Blair took us on a drive up mulholland in LA to see the city veiw. It was stunning but freezing, i had no idea california got so cold! i must admit, the temp was a little disappointing, seeing i was coming from my ideal 103 degrees everyday, bliss.

Blair and his girlfriend and my friend katy, graham, and gaynor, all very old friends. Ive known these kids forever and i love em. This is Santa Monica pier, we ate some seafood shortly after.

endless desert, ive always wanted to see, and finally got to.

so much more...ill update later.

Tuesday, August 18, 2009

let me just say, I am SO glad, that we are entering that adulty phase in life where its not strange for men to dress up from day to day because they look SO GOOD IN A SHIRT AND TIE. am i right or am i right?

im right.

Wednesday, August 5, 2009

every person is a book.im attempting to record just a little of mine in the hopes that i wont forget


photos from way back when.... they're not the best quality they are not particularly artsy, they're not really even of anything necessarily, but they are the ones that mean alot to me, that jog my memories.
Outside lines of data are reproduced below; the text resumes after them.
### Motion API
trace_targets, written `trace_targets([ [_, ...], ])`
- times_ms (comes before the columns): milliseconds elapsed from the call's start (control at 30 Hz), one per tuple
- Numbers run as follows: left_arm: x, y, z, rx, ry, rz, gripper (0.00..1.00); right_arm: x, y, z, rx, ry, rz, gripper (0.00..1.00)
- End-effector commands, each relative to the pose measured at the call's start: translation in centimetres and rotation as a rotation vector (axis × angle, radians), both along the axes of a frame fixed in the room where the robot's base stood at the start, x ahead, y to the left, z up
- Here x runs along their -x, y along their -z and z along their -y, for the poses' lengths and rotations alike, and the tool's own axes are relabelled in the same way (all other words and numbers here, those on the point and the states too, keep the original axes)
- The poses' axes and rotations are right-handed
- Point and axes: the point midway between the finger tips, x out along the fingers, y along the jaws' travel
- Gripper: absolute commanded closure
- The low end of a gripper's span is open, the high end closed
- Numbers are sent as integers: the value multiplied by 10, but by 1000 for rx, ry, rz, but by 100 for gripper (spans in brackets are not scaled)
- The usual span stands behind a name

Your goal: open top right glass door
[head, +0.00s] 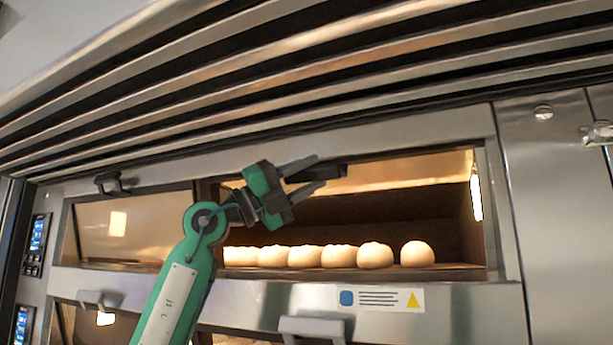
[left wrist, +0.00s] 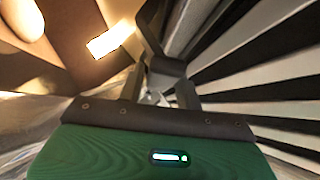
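The top right oven opening (head: 440,225) shows a row of pale buns (head: 375,255) inside. I cannot tell whether its glass is shut or slightly tilted. A dark handle (head: 333,172) is at the top edge of this opening, partly hidden by my left gripper. My left gripper (head: 320,172) has its fingers apart, one on each side of the handle. In the left wrist view the dark handle (left wrist: 165,66) lies between and just beyond the fingertips (left wrist: 160,88); firm contact cannot be made out. My right gripper is not in view.
The top left glass door (head: 140,228) with its own handle (head: 108,183) is beside it. Slatted metal louvres (head: 300,85) overhang above. A lower door handle (head: 312,328) sticks out below. A plain steel panel (head: 555,200) is at the right.

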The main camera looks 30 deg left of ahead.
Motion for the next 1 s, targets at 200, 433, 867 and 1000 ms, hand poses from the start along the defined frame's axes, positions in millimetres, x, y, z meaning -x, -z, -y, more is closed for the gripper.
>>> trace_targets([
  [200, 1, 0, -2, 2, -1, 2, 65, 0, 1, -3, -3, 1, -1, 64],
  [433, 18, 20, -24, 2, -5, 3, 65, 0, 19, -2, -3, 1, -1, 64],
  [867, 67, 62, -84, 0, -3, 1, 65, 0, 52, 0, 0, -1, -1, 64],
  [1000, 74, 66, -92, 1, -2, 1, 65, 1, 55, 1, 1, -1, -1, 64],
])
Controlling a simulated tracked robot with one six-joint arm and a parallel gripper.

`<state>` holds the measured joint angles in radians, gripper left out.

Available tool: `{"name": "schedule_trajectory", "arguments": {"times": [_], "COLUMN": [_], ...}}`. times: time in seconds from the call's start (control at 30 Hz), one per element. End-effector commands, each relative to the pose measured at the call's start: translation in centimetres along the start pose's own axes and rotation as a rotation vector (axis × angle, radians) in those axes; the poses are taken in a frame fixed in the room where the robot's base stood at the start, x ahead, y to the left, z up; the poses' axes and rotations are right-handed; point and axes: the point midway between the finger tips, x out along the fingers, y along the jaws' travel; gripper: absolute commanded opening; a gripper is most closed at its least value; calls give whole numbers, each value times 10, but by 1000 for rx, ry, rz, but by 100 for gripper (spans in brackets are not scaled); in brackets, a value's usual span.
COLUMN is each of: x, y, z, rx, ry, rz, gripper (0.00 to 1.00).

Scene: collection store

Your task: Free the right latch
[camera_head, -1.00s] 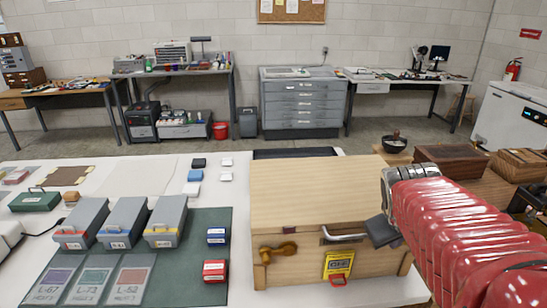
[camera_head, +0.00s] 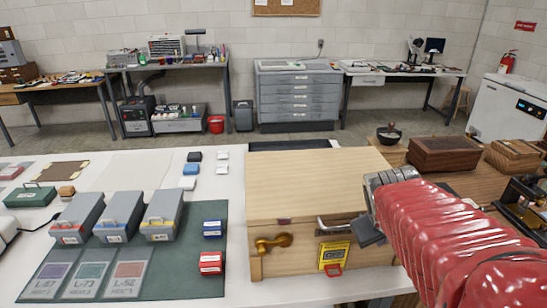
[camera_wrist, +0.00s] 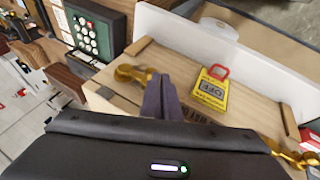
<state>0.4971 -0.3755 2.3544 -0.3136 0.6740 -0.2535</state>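A pale wooden box (camera_head: 310,176) stands closed on the white table. Its left latch, a brass piece (camera_head: 273,244), is on the front face. The right latch is hidden behind my arm in the head view. In the wrist view, which is turned round, it is the brass piece (camera_wrist: 133,74) at upper left, and the left latch (camera_wrist: 290,158) is at lower right. My gripper (camera_head: 370,231) is at the box's front right. Its dark fingers (camera_wrist: 162,98) look shut together and empty, close beside the right latch; contact is unclear.
Grey cases (camera_head: 120,217) stand on a green mat to the left. A dark wooden box (camera_head: 442,154) is at the right.

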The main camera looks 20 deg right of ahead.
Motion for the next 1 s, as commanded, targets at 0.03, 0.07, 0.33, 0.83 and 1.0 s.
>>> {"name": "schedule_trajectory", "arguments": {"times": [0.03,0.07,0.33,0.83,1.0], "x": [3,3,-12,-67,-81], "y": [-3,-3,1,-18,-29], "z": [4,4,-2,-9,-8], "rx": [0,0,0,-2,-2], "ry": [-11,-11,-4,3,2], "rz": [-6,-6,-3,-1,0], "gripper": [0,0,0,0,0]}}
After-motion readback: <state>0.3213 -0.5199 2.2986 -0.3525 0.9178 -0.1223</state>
i thought of a more cathartic way to solidify waco. List of memories..go.

The blue house, that crazy cat, i was allergic to that entire house. The cat whose meow sounded like baby and freaked sean out

two words "im gayyyyyy"

dancing at squares on d's bday with the instruments. squares in general and the frozen cosmos and creme brulee.

the cemetary. photos with brian, wine with drew. Getting locked in, ha.

Adria, who left her scarf at my house that smelled insanely good. Meeting at CG.

Shaking and not being able to help it. Twisting that peice of paper into oblivion.

Being whiney and emo the ENTIRE first semester senior year, and it all started with a couple margaritas in the summer.

Nathan and i watching wet hot american summer in his car freshman year, and meeting in the wind tunnell of noro.

Dr. Offit, Berry Klingman, Luke Ferretter, Dr. Katie Robinson.

The theater kids, whom i met late but loved.

The time brian and I played monopoly in Waco hall at 4am. The time sean and i encountered the ghost in waco hall.

That semester that i ran wayyy too much for my own good but loved it.

When erin adopted the mangey dog, and that other dog, and those ferretts.....

Talking late late nights during the week with jess about crazy shit.

The summer i spent with jessica and the photo II, and our class full of jessicas, and our bitchy prof.

The summer i spent with sean in the hot tub at ll sams, depressed because nathan was in europe but happy to have him.

driving the bear trail and yelling at the passerby's with sean to boost thier self esteem.

The drawing class that i met hunter and jess in that was essentially a three day a week dance party that i rolled out of bed for because the class was in my parking lot.

Hunter's red streak.

The fall out shelter.

That day in salado with the hay bail when i wanted to kiss you and didnt.

That time I met you and a week later you moved and i was ALOT sadder about it than i anticipated.

Skipping class for hunter's loft time.

Kerrvile and all involved. Realizing that texas was beautiful.Tony.

Sean and I married in austin at teh driskill. The gay guy who told me i was pretty and it felt good.

Me, in my apartment, with the jack, alone, falling into my bed.

Running at the checkered figure behind the headstone, surreal memories. Sitting on a porch with you feeling like a woman.

red lipstick, everywhere.

That semester that i had one hp three days a week.

Erino and jennbear.

the night i finally opened the janare with jess sam and herbie by the lake and we saw a shooting star.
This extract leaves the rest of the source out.